An attempt by big fishing firms to protect their decades-long stranglehold on Britain’s fish was resoundingly defeated in court. The judgement gives back control of our seas to the public and the UK government, rather than big industry.
This now clears the way for fisheries minister Richard Benyon to carry out a major shake-up of the quota available to our low-impact, sustainable fishermen.
The case centred on whether the government had the authority to take unused fishing quota from big boats and give it to small boats that would use it. The big vessels claimed the government simply couldn’t do this, because despite originally being given their quota for free, it had become their private property.
The issue of quota allocation has come under intense scrutiny after we exposed how a large chunk of it is controlled by overseas companies who, according to the UK government’s own figures, contribute little or nothing to the UK economy. It makes the outcome of this legal battle even more important.
So in alliance with Nutfa, the organisation that represents small boats in the UK, we managed to join the case. This was to the utter dismay of the big fishing firms represented by the UK Association of Fish Producer Organisations (UKAFPO) who brought the case and who tried every tactic possible to keep us out.
But in the end they couldn’t. And in the end, they were found to be wrong.
The judge agreed with us that fish are a public resource. He said “no-one can own the fish of the sea”, and this includes the big fishing firms. He also said that they have no right to any specific amount of fish year to year.
The big fishing firms claimed the unused quota which the government wanted to take away was worth £1.4 million, yet despite this apparent economic value they didn’t think it was worthwhile to fish. When they couldn’t explain how this figure had been arrived at, the judge criticised it as “purely theoretical”. Meaning it was simply made up.
If that wasn’t embarrassing enough, despite all their sabre-rattling and posturing the big fishing barons have lost on an important point of principle: the government can take unused fishing quota away from them without compensation, because they do not own it.
This case represents a turning point in the history of the fishing industry, and in the context of a new set of EU fishing rules, agreed at the end of May. It provides a golden opportunity for the fisheries minister to really look at what we value in our fishing industry and how important our local fishing communities are to the health and stewardship of the sea, as well as providing jobs and food.

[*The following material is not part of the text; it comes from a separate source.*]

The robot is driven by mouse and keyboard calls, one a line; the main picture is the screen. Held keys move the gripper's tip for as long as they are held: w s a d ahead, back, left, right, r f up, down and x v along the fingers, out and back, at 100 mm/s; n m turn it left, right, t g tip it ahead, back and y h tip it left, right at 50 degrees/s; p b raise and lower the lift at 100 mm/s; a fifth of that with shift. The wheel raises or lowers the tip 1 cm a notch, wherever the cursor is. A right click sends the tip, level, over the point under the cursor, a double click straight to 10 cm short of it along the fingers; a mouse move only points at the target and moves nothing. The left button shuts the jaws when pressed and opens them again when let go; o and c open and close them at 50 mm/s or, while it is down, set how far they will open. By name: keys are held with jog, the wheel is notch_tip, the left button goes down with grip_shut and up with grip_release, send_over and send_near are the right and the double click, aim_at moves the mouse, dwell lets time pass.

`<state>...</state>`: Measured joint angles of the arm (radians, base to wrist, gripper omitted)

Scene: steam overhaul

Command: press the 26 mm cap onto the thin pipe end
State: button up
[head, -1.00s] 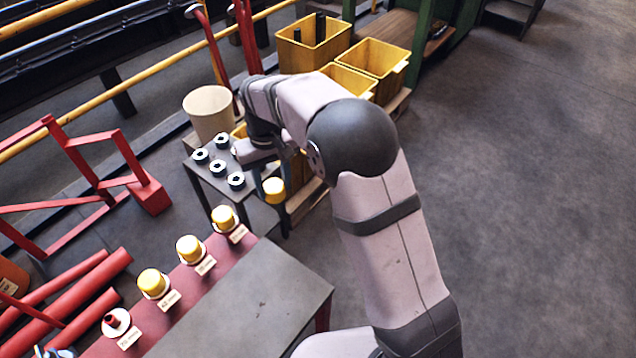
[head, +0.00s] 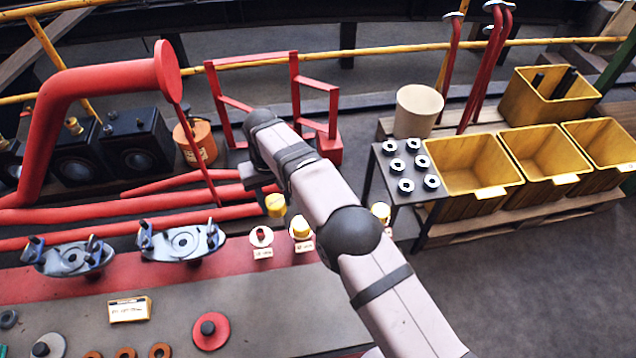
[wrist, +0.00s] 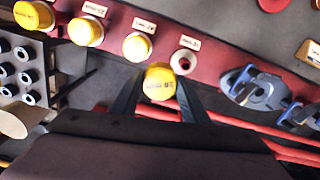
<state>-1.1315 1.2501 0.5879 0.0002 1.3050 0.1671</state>
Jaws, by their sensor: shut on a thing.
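My gripper (wrist: 160,98) is shut on a yellow cap (wrist: 160,82), held between the two dark fingers. In the head view the held cap (head: 275,204) hangs below the gripper, behind and slightly right of the thin pipe end (head: 261,234). That pipe end is a small dark red stub on a white round flange with a label plate. It also shows in the wrist view (wrist: 184,63), up and right of the held cap. The cap is apart from the pipe end, which stands uncovered. The cap's size marking is too small to read.
Yellow caps sit on the neighbouring flanges, one beside the thin pipe end (head: 300,230) and another past my arm (head: 381,211). A dark rack (head: 385,172) with several fittings and yellow bins (head: 470,190) stand at right. Blue-grey clamps (head: 182,242) lie left.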

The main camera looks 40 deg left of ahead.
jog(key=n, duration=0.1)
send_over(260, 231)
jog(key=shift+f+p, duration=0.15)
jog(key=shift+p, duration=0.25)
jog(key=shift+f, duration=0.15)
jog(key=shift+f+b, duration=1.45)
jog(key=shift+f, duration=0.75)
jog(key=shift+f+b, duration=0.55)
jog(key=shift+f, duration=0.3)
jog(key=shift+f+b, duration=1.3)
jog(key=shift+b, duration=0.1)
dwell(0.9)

Fisheries minister Richard Benyon must be applauded for standing up to the big fishing quota barons and winning. He has the backing of the High Court, the public, and fishing communities across the country. He has no more obstacles for shaking up the current quota management system and for delivering on his commitment to get a fair deal for small scale, low impact fishermen.
The new EU fishing laws will require the government to allocate fishing quota to those that have environmental and social benefits. The judge in this historic UK case recognised that “fish are a scarce resource and decisions relating to it have important social, economic and environmental implications”.
This is a compelling set of reasons to turn the tide of inequality between the haves and the have nots of the UK fishing industry.
Today was a good day for the oceans, the fish and the fishermen that depend on them. It was a good day too for us all as we get to claim back the fish and seas that others have sought to privatise. But today is just the start.
Now we have to move forward with a reinvigorated vision for Britain’s seas, and build a viable and vibrant future for our coastal fishing communities.